I’m here to call it like it is. I’m here to admit my shortcomings. I’m here to speak up loud and be part of the change, and that change is coming. I can’t fix the past, but I can move forward. I can listen. I can learn.
I’m a privileged white male living on the north side of Chicago. I have a job that I love. I have a great family, I have great friends. I have someone that makes me want to give everything I have to do better and be better each and every day. I have a strong faith and belief in God and His plans for me. I’m beyond blessed, thankful, and again, privileged.
I will never be able comprehend nor begin to comprehend what it is like to be a non-white citizen living in the United States in the past, present, or future in any corner of any neighborhood. I don’t know. I won’t know.
But here’s what I do know. I sure can listen to what it’s like from people that do know. And I sure can take the time to take action and speak up to create equality for everyone in our country and beyond. I can have uncomfortable conversations, and I can watch uncomfortable documentaries, movies, and events unfold that will allow me to learn and do better. I can do so much to be a part of building an America everyone can love and everyone can be a part of, no matter who you are or what you look like.
So what does this have to do with the 4th of July and celebrating Independence Day? Let’s try an analogy. Please, just hear me out.
I’m a die hard Bears fan. I don’t care if we’re 16-0 (lol) or 0-16 (realistic), I’m going to be a Bears fan. Sometimes, lots of times, they piss me off. The moves they make, the opportunities missed, the games lost. The lack of care and, in some cases, lack of leadership. We go way back, me and my Bears. And let me tell you, they piss me off. A lot. But I love them. With all my heart. I’m not going to turn my back on them. Nor are the other millions of pissed Bears fans. What are we going to do? We’re going to establish why we’re pissed. We’re going to raise our voices, let them know we are pissed, and try to voice a change and create a future for the betterment of our beloved Bears. Go Bears.
Right now, I’m pissed at America. I’m pissed at leadership on down. I’m pissed at me, and I’m pissed at you. We, as a country, failed. We are down big. Collectively. Point fingers all you want, there’s three more pointing back at you.
What I’m saying is it’s time to huddle up, together, and be ONE NATION, UNDER GOD, INDIVISIBLE, WITH LIBERTY AND JUSTICE FOR ALL. It’s been time. We need to learn why we are failing, where we are failing. We need to speak up to the powers that be and let them know we’re pissed, and we need to change. Now. And that’s not going to happen unless we work together to be the change we need. We need all of our voices, big and small, to come together. We need to be one nation, under God, indivisible, with liberty and justice for all. But actually all those things, and for real this time.

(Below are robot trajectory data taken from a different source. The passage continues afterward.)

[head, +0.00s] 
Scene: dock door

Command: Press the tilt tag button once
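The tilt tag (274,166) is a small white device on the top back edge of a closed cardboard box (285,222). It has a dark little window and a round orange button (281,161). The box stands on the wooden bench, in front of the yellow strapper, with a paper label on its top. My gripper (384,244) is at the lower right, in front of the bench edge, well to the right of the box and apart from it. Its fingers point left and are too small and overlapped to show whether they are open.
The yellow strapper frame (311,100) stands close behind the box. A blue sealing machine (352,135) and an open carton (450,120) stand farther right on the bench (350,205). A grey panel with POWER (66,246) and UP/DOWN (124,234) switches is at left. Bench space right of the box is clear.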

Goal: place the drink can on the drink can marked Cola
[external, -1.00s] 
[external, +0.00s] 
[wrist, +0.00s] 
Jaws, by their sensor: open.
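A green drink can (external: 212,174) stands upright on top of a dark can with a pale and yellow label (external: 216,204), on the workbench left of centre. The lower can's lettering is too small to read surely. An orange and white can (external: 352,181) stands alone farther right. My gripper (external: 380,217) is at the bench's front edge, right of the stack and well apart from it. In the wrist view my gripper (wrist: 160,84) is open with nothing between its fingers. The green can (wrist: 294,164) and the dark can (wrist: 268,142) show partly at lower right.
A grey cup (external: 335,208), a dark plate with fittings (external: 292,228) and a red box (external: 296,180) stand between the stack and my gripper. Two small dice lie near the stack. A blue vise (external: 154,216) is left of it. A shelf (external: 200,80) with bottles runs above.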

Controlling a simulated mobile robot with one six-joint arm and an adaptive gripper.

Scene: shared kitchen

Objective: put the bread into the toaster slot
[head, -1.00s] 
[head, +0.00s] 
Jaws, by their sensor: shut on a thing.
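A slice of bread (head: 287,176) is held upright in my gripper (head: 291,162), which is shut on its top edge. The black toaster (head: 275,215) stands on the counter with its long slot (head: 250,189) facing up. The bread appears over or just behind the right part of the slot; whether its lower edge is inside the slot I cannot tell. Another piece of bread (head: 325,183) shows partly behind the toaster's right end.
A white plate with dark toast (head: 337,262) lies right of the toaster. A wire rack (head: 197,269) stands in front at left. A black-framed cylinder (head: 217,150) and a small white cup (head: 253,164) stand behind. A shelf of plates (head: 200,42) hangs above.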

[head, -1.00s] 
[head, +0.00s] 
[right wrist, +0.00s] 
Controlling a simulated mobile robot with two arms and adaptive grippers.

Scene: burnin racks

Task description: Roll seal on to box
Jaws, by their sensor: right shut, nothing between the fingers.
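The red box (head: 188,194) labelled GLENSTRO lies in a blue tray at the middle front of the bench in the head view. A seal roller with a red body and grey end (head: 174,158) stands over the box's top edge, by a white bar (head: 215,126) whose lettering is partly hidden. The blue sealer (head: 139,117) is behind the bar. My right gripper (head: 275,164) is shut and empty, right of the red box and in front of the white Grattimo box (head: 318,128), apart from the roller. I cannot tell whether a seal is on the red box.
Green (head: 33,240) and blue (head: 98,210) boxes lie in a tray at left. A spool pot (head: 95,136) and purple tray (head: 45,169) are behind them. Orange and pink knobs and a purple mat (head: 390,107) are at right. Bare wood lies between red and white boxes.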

I’m celebrating the 4th of July today. But I’m not celebrating it as a label, or as a status. I’m not celebrating as a Republican. I’m not celebrating as a Democrat. I’m not celebrating as a privileged white male or as a targeted African American. I’m not even celebrating as a “proud” American.
I’m celebrating as an average American who has a voice and an opinion, and can see change happening. I can see people learning. Trying. I see people realizing and documenting the wrongs. I see people speaking up against those wrongs. Better yet, I see the people who can make change happen HEARING the changes wanted, whether they’re trying not to listen or have a pen and paper ready to go. I’m celebrating the fight for justice and humanity. I can see a better America forming. We’re coming together, and we’re only going to create change if we all come together. That’s what I’m celebrating today.
A Christian writer named Bob Goff tweeted something I absolutely love the other day. He said, “Jesus never promised to eliminate all of the chaos from our lives; He said He’d bring meaning to it.” I am a huge believer in everything happening for a reason. 2020 hasn’t been dumb, or stupid. I’m not writing it off because meaning is being brought to everything we’ve endured. We just have to listen, and act. Do our part to pave the way. And we have all 2nd half to make this the most historic year in history. The good kind of history.
Remember that Clint Eastwood Super Bowl Commercial? “It’s halftime, America.” Come on. Let’s run through a freaking brick wall for equality.
Go celebrate today knowing the start of a new and better, more welcoming America is forming. Then tomorrow, let’s get to work.